┏━━

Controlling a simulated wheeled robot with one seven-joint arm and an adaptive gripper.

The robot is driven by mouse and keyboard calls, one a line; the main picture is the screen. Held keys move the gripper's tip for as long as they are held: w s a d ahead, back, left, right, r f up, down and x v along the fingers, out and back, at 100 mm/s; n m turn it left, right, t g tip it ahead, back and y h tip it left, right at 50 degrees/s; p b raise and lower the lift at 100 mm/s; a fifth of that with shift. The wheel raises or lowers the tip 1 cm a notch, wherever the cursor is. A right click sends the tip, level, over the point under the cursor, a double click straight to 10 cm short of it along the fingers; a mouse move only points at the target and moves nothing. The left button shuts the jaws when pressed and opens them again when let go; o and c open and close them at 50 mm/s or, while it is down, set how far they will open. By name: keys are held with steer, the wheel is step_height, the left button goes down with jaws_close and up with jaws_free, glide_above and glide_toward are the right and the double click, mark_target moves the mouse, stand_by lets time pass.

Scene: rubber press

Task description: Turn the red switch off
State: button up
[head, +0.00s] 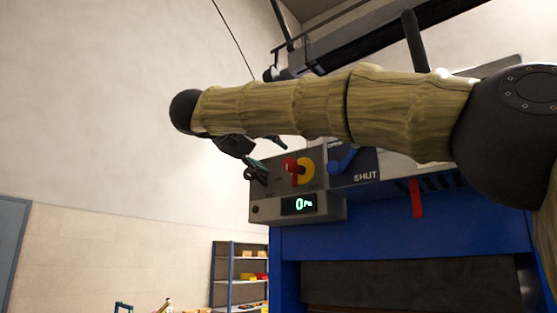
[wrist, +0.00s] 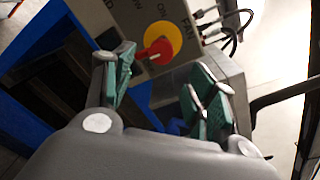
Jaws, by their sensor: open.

┗━━

EXERCISE GOAL>
Every line above that contains the word "robot" should be reported.

THE REPLY>
Controlling a simulated wheeled robot with one seven-joint arm and an adaptive gripper.
The robot is driven by mouse and keyboard calls, one a line; the main picture is the screen. Held keys move the gripper's tip for as long as they are held: w s a d ahead, back, left, right, r f up, down and x v along the fingers, out and back, at 100 mm/s; n m turn it left, right, t g tip it ahead, back and y h tip it left, right at 50 degrees/s; p b raise and lower the lift at 100 mm/s; a fifth of that with shift. The wheel raises or lowers the tip 1 cm a notch, wherever the cursor is. A right click sends the tip, level, over the point under the cursor, a double click straight to 10 cm short of it along the fingers; a mouse move only points at the target and moves nothing. The left button shuts the jaws when pressed and opens them again when let go; o and c open and close them at 50 mm/s or, while it is down, set how far they will open. By name: keys are held with steer, the wheel is step_height, the left button goes down with jaws_close and up with jaws_free, glide_above and glide_toward are the right and the double click, mark_target moves the mouse, stand_by lets time pass.

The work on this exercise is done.